И пусть он иногда не поражал цель правды, зато он никогда не стрелял в другие мишени, как Фроуд[118]. Его образ XVI века, в котором завершилась средневековая цивилизация, не менее и не более красочен, чем у Фроуда; вся разница в такой скучной мелочи, как правда. Тот кризис не был источником сильной монархии Тюдоров, которая затем почти сразу же рухнула, он был источником того сильного класса, который завладел всем капиталом и землей, и владеет им по сей день.

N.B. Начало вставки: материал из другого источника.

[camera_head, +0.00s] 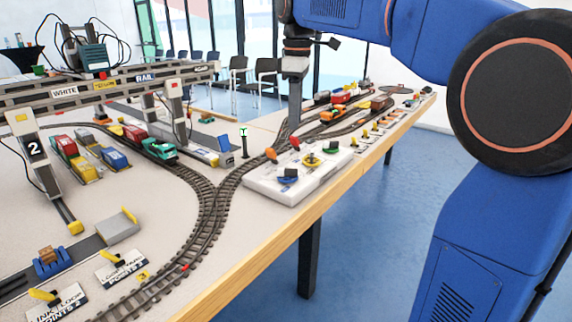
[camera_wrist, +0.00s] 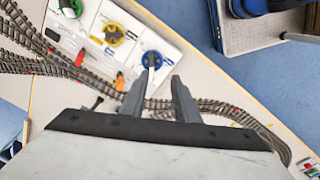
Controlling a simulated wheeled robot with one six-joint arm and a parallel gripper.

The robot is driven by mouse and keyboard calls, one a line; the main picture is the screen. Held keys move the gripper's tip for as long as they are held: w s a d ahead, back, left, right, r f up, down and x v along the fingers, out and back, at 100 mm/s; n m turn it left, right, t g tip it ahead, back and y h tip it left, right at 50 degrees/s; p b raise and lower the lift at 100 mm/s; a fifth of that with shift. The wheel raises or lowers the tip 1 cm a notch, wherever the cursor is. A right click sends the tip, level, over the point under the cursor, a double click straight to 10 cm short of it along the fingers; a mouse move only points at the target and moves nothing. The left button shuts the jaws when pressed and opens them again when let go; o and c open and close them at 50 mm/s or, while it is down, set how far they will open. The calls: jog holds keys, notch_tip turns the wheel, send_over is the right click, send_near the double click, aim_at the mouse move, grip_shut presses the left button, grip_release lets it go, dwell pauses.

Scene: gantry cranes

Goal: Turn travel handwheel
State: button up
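A white control panel (camera_head: 262,187) lies on the table with three small handwheels: a blue one (camera_head: 288,176), a yellow one (camera_head: 311,160) and a green one (camera_head: 331,148). I cannot read which is the travel handwheel. In the wrist view the blue handwheel (camera_wrist: 152,60) is just beyond my fingertips, and the yellow handwheel (camera_wrist: 113,33) is up and left of it. My gripper (camera_wrist: 159,75) is open and empty, its two fingers apart. In the head view my gripper (camera_head: 294,124) hangs pointing down, above and behind the panel; its exact height is unclear.
An orange lever (camera_wrist: 120,83) and a red lever (camera_wrist: 81,58) stand along the panel's edge. Model train tracks (camera_head: 212,215) run beside it. A gantry crane (camera_head: 110,88) and several trains stand on the left. The table's wooden edge (camera_head: 285,222) is at the right, with open floor beyond.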

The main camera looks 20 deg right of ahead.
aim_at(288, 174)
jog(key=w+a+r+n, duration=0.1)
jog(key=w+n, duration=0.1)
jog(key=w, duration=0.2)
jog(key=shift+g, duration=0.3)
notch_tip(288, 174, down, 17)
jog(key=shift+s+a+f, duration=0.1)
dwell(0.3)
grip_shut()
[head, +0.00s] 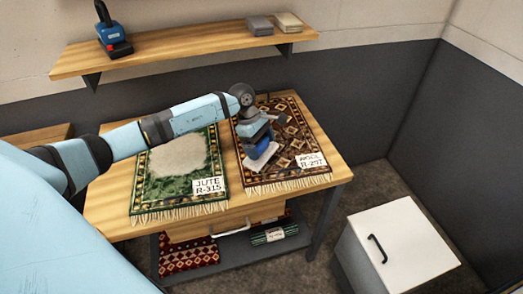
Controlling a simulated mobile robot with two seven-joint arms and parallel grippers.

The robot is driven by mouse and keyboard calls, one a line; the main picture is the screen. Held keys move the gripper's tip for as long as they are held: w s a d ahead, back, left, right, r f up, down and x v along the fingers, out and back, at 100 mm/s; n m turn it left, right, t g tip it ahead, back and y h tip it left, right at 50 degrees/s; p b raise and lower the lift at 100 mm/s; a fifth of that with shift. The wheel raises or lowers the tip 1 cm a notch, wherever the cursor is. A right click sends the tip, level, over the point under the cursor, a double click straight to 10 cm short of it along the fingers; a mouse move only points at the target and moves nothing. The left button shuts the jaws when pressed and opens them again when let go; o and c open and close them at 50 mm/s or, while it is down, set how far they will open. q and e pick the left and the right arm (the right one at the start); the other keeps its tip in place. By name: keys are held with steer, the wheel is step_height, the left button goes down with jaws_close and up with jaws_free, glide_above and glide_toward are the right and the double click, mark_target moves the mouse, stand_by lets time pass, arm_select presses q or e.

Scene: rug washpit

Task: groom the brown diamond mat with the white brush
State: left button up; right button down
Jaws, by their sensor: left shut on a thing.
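The brown diamond mat (297,134) lies flat on the right part of the wooden table, with pale fringe at its near end and a white label reading WOOL, with a number that looks like R-297. My left gripper (261,144) is over the left middle of this mat, pointing down. It is shut on the white brush (262,160), whose pale body shows just below the blue part at the gripper. The brush is low over the mat; I cannot tell if it touches. The gripper hides part of the mat. My right gripper is out of view.
A green mat (153,186) labelled JUTE R-315, with a beige patch, lies left on the table (106,208). A wall shelf (190,47) behind holds a blue tool (113,38), a grey block (260,25) and a beige block (288,22). A white-topped cabinet (405,245) stands right.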

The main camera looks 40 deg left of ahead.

Коббета попросили ни много ни мало согнуть его средневековый лук за клич «Святой Георгий и веселая Англия», хотя он и указывал на оборотную и уродливую сторону медали Ватерлоо; но его дурные предчувствия касались скорее Блюхера, чем Веллингтона. Если мы примем этот старый боевой клич как его прощальное слово (а он бы вполне мог попрощаться именно так), то должны заметить, что все в нем говорит против того, что современные власть имущие зовут то ли прогрессом, то ли империей.

Он включает в себя и обращение к святому, и самый народный и самый запретный дух Средневековья. Современный империалист думает о святом Георгии как о покровителе Англии не больше, чем он думает о святом Иоанне на станции метро «St.John’s Wood». Он националист в самом узком смысле, да и непонятна красота и простота Средних веков тому, кто не видел креста святого Георгия отдельно, таким, как он был при Креси[119]и Флоддене[120]– насколько же он лучше Юнион Джека.

А слово «веселая» – это свидетель той Англии, которая славилась музыкой и танцами до прихода пуритан, искоренивших их совершенно неанглийской дисциплиной. Не два года, а целый век Коббет был в тюрьме; а его враг, «эффективный» иностранец, шествовал под солнечными лучами, величественный, вызывающий подражание.

Но я не думаю, что сами пруссаки когда-либо могли бахвалиться «веселой Пруссией».